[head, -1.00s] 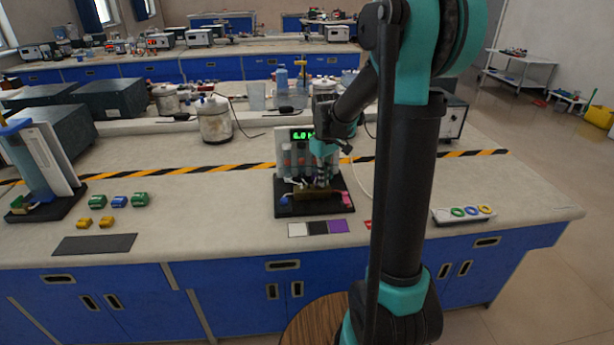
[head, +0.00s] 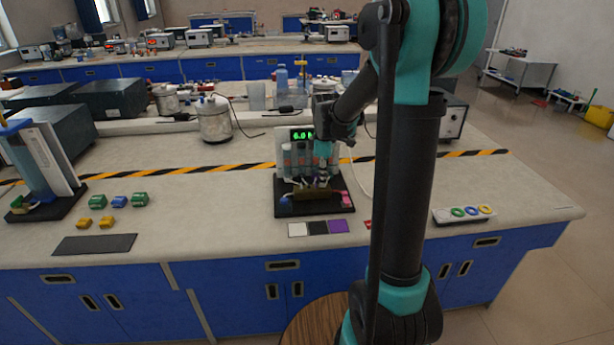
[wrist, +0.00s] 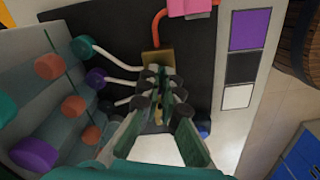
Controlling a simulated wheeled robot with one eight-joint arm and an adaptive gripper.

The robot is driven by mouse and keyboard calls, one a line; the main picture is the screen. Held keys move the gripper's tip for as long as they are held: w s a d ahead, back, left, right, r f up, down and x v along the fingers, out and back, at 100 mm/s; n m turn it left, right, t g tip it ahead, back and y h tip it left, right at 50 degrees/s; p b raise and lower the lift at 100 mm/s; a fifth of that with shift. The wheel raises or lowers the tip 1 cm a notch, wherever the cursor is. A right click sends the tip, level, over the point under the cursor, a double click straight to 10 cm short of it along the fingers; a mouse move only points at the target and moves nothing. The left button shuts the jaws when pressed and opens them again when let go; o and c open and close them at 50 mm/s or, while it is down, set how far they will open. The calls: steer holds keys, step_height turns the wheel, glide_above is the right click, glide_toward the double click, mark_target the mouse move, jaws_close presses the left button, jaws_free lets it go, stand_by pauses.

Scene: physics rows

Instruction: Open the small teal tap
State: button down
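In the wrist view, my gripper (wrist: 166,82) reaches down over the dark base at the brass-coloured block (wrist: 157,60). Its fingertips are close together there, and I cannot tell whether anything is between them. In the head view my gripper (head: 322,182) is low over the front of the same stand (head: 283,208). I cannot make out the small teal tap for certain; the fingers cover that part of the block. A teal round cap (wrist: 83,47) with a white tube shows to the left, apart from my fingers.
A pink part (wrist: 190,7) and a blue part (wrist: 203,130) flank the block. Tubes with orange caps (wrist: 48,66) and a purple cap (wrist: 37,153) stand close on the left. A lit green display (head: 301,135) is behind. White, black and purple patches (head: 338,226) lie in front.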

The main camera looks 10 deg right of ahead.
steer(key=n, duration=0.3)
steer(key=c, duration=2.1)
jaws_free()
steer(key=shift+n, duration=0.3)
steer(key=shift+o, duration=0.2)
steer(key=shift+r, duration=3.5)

== == ==

*What to produce*
Return all of the data exactly as written, and drop the pictures.

*The output*
[head, -1.00s] 
[head, +0.00s] 
[wrist, +0.00s] 
Controlling a simulated wheeled robot with one eight-joint arm and an adaptive gripper.

The robot is driven by mouse and keyboard calls, one a line; the main picture is the screen. Held keys move the gripper's tip for as long as they are held: w s a d ahead, back, left, right, r f up, down and x v along the fingers, out and back, at 100 mm/s; n m turn it left, right, t g tip it ahead, back and y h tip it left, right at 50 degrees/s; p b raise and lower the lift at 100 mm/s; a fifth of that with shift. The wheel raises or lowers the tip 1 cm a notch, wherever the cursor is. A right click sends the tip, level, over the point under the cursor, a double click straight to 10 cm short of it along the fingers; a mouse move only points at the target and moves nothing. The left button shuts the jaws when pressed and opens them again when let go; o and c open and close them at 50 mm/s or, while it is down, set how far they will open. The calls: steer holds keys, step_height turns the wheel, glide_above is the right click, glide_toward the double click, mark_target the mouse move, jaws_close presses the left button, jaws_free lets it go, stand_by pauses.

Scene: physics rows

Instruction: Open the small teal tap
State: button down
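In the wrist view, my gripper (wrist: 166,82) reaches down over the dark base at the brass-coloured block (wrist: 157,60). Its fingertips are close together there, and I cannot tell whether anything is between them. In the head view my gripper (head: 322,182) is low over the front of the same stand (head: 283,208). I cannot make out the small teal tap for certain; the fingers cover that part of the block. A teal round cap (wrist: 83,47) with a white tube shows to the left, apart from my fingers.
A pink part (wrist: 190,7) and a blue part (wrist: 203,130) flank the block. Tubes with orange caps (wrist: 48,66) and a purple cap (wrist: 37,153) stand close on the left. A lit green display (head: 301,135) is behind. White, black and purple patches (head: 338,226) lie in front.

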The main camera looks 10 deg right of ahead.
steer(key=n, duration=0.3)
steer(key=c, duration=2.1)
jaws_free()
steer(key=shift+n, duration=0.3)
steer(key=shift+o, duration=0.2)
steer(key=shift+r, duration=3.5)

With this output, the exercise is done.